SC has always been bothered by the notion of "implicit trust". Webster's gives the second sense of "implicit" as "being without doubt or reserve", so it's well established. But given the first sense, about being unstated and/or implied, the idea that implict trust is the highest form has always struck me as a bit odd.
So SC set out to test some alternative phrasings to get a sense of what usages might also be out there:
"trust * absolutely": 3,900 hits
"trust * explicitly": a mere 886 hits
"trust * implicitly": 7,520 hits
It sounds counterintuitive to SC, but it's also clearly the most common form (at leat in this construction, but SC's preferred "+term1 +term2" strategy turns up way too many spurious hits). Still, given the proliferation of things like legal contracts, wedding vows, treaties, and other documents which make trust relationships explicit, SC can't quite bring himself to understand how the highest form of trust would be encoded in English as a relationship where these sorts of things are entirely absent.
I suppose the thing is this: if I have to go around saying "I trust her," then there's a lady-doth-protest-too-much aspect to my trust. Whereas a quiet trust is perhaps more real. Try replacing "trust" with "faith": an explicit faith in someone sounds odd, as if you have to state that you have the faith for it to be real, whereas an implicit faith is one that is there by its own merits.
And I think the key to implicit is not "unexpressed" but "capable of being understood from something else" (MW's 1a) or "involved in the nature or essence of something" (1b). An implicit trust is one that isn't just taped onto something; it's one that's there by the very nature of the relationship or the like. If I have implicit trust in my wife, it's because I don't need to say it; it's understood from the fact that we have the relationship that we do.
(Incidentally, a lexicographic nitpick: "Webster's" doesn't actually name a dictionary. Any dictionary can use the name Webster. The dictionary you linked to is Merriam-Webster's, specifically Merriam-Webster's Collegiate as opposed to Merriam-Webster's New International. See also this Slate article for perhaps more information than you really want.)

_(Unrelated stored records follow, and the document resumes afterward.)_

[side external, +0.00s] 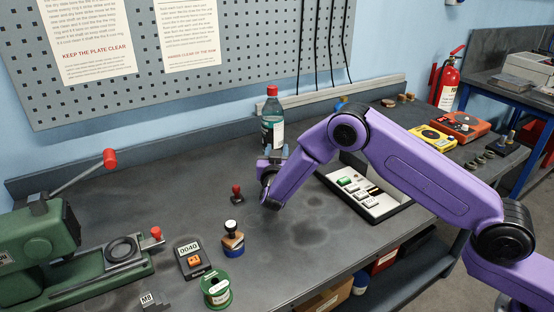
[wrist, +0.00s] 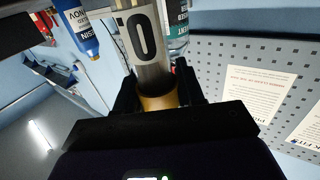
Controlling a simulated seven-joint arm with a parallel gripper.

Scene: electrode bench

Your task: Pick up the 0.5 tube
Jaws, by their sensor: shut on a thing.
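My gripper (wrist: 158,92) is shut on a grey tube (wrist: 148,65) with a brass-coloured lower end. The tube's pale label shows a large dark "0" and part of another mark; the rest is cut off by the frame's top edge. In the side external view my gripper (side external: 271,153) is above the bench, in front of the red-capped bottle. The held tube is too small there to make out clearly.
The red-capped bottle (side external: 272,122) stands close behind my gripper. A green press (side external: 45,245) stands far left.

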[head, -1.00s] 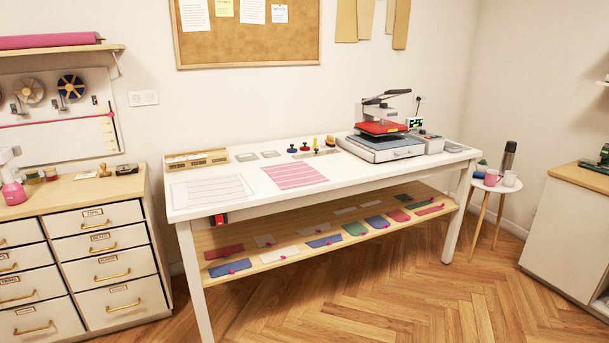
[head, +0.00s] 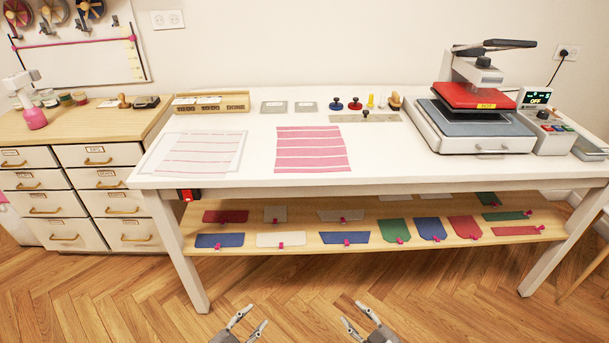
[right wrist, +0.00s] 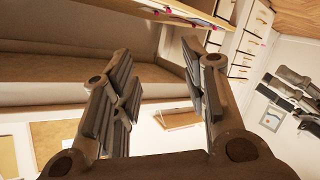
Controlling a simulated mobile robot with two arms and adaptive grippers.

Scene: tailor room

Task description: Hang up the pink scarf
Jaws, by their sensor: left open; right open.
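A flat pink piece with pale stripes (head: 312,148) lies on the white worktable (head: 230,182). It may be the scarf, but I cannot tell for sure; no other scarf shows. My left gripper (head: 251,319) and right gripper (head: 355,314) are low in the head view, in front of the table and apart from it. Both are open and empty. The right gripper's spread fingers also show in the right wrist view (right wrist: 156,50), with nothing between them. No hook or hanger that is clearly for a scarf shows.
A heat press (head: 475,130) stands on the table's right side. The shelf below (head: 290,240) holds several coloured flat pieces with pink clips. A drawer cabinet (head: 75,185) stands at left, under a wall board with spools (head: 90,62). The floor in front is clear.

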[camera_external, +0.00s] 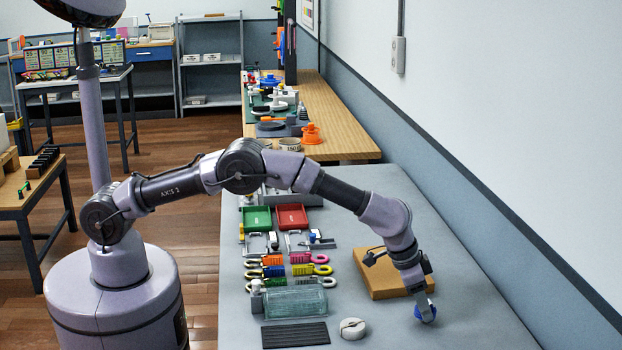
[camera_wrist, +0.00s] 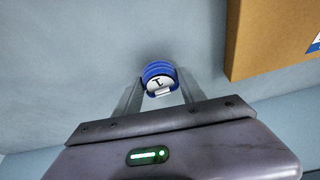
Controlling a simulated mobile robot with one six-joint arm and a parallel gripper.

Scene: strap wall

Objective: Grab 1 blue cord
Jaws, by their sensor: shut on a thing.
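The blue cord (camera_wrist: 158,68) is a small blue coil with a pale, marked end face. In the wrist view it sits between the two fingers of my gripper (camera_wrist: 160,92), which is shut on it. In the external view the blue cord (camera_external: 425,313) shows at the tip of my gripper (camera_external: 424,306), low over the grey table's right part. I cannot tell whether the cord touches the table. The fingers hide part of it.
A cardboard box (camera_external: 388,272) lies just behind my gripper. A white round object (camera_external: 352,328), a clear bin (camera_external: 295,302) and a black ribbed mat (camera_external: 296,335) are to the left. Red (camera_external: 292,216) and green (camera_external: 257,218) trays stand farther back. The table's right side is clear, beside the wall.

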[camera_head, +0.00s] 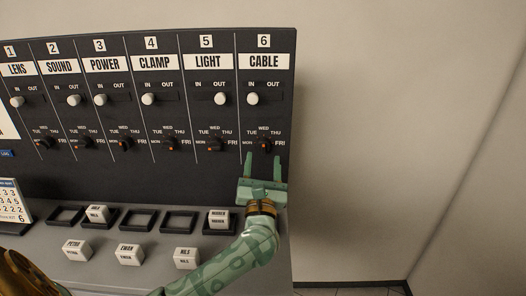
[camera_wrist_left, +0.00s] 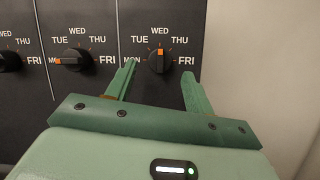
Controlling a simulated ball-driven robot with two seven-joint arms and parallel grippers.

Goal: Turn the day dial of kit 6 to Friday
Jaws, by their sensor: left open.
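The day dial of kit 6 (camera_head: 264,146) is a small black knob with an orange mark, under the CABLE label (camera_head: 264,61). In the left wrist view the dial (camera_wrist_left: 159,62) has its orange mark pointing up, toward WED. FRI is printed at its right. My left gripper (camera_head: 263,160) is open and empty, just below the dial, its fingers pointing up at the panel. In the left wrist view the fingertips (camera_wrist_left: 158,76) lie to the left and right of the knob's lower part. I cannot tell whether they touch it. My right gripper is not in view.
The kit 5 dial (camera_wrist_left: 75,60) is close on the left, its mark toward MON. Kit 6's slider knob (camera_head: 252,99) is above, at IN. White name blocks (camera_head: 130,253) and black trays (camera_head: 179,222) lie on the ledge. Right of the panel is open room before a bare wall (camera_head: 390,150).

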Posted by: Lance | February 13, 2004 at 12:09 PM
SC feels obliged to defend his use of the name "Webster's". Merriam-Webster posts this history of the rights to the Webster name for dictionaries on their site. Even that Slate article calls it "the only 'real' Webster's", based on the lineage. A connoisseur of dictionaries like Languagehat probably has more of an appreciation of the distinctions between the various M-W editions than SC can work up, especially since only one can be linked to for free. Since M-W has the best claim to the Webster name, and it's the only one SC ever cites as "Webster's", the practice is likely to continue.
As for your other points, though, they're well taken; unexpressed certainly doesn't seem to be the point of "implicit trust". It just seems to SC that there are other words which express the idea that trust is integral/essential/natural to a relationship more cleanly, without the meaning of "unspoken" hanging around. "absolutely" and "wholeheartedly" come to mind. SC acknowledges that this is a case of mention, as opposed to use, but once you're talking about trust, it seems that saying "I trust X so much that I don't say it" is a bit jarring.
Posted by: Semantic Compositions | February 13, 2004 at 01:11 PM
Languagehat probably has more of an appreciation of the distinctions between the various M-W editions than SC can work up
Indeed, I keep old editions of the M-W Collegiate around because they drop entries (and sometimes entire appendices) with every new edition. Before I became a professional editor I tended to sneer a little at M-W (preferring the first edition of the American Heritage), but now that I use it for work every day I've developed a deep (if not implicit) appreciation for its qualities. I still think it's absurd that they lead off with the oldest definition, no matter how archaic or recondite, when most people will assume that the first definition is the most common or "best," but I stopped obsessing about that long ago. It's a damn good dictionary.